**Task requirements**. Find how many lines in the material contain "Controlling"; your answer should be that number alone.

**Dataset extract**.
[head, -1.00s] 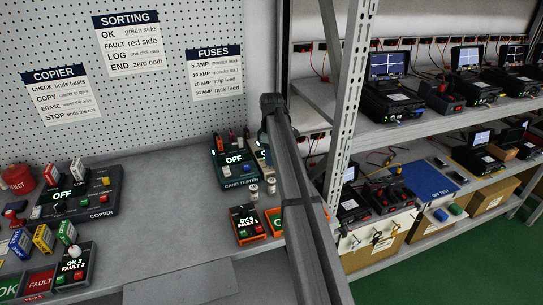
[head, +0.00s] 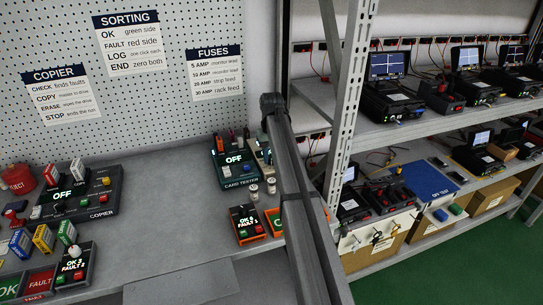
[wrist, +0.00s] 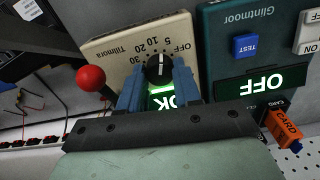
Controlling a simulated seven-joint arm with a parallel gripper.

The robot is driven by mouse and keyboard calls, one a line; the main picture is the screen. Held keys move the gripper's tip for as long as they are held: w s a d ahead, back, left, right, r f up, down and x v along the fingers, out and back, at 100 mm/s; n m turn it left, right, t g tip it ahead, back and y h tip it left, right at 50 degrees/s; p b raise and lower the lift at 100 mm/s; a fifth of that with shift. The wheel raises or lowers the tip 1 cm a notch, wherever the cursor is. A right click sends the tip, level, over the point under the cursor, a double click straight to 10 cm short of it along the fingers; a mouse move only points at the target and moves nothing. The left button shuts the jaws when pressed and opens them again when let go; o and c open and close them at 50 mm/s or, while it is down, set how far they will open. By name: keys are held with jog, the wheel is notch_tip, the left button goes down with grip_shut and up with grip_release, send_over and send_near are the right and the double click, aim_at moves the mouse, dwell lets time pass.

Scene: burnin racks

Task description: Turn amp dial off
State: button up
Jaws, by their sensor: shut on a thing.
---
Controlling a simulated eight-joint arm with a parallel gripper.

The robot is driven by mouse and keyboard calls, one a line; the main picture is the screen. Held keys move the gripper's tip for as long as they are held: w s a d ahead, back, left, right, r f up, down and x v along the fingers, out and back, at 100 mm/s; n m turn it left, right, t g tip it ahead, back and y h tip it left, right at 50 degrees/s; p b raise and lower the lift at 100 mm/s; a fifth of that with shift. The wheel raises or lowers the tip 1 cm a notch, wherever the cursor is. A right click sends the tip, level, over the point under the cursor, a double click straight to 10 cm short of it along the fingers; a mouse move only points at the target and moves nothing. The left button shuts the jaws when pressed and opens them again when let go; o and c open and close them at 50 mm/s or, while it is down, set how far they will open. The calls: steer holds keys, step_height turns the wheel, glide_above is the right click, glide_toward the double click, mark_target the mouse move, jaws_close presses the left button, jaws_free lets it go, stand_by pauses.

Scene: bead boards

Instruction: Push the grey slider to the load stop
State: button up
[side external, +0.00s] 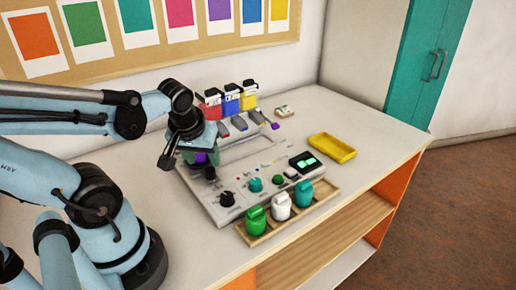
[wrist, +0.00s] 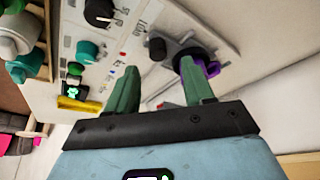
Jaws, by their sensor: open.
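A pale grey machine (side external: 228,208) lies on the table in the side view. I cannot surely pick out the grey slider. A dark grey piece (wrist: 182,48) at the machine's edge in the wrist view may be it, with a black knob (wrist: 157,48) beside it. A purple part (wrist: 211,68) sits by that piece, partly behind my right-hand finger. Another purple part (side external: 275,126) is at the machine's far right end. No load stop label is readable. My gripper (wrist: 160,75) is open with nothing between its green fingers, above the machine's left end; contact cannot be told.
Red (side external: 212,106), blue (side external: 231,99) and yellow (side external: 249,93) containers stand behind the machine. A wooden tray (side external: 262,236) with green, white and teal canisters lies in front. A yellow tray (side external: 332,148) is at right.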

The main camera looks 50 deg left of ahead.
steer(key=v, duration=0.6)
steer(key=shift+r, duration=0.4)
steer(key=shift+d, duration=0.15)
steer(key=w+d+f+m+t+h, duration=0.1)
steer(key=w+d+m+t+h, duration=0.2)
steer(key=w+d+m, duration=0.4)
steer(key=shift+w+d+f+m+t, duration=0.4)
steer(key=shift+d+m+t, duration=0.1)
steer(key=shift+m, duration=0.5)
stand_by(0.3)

**Output for this exercise**. 2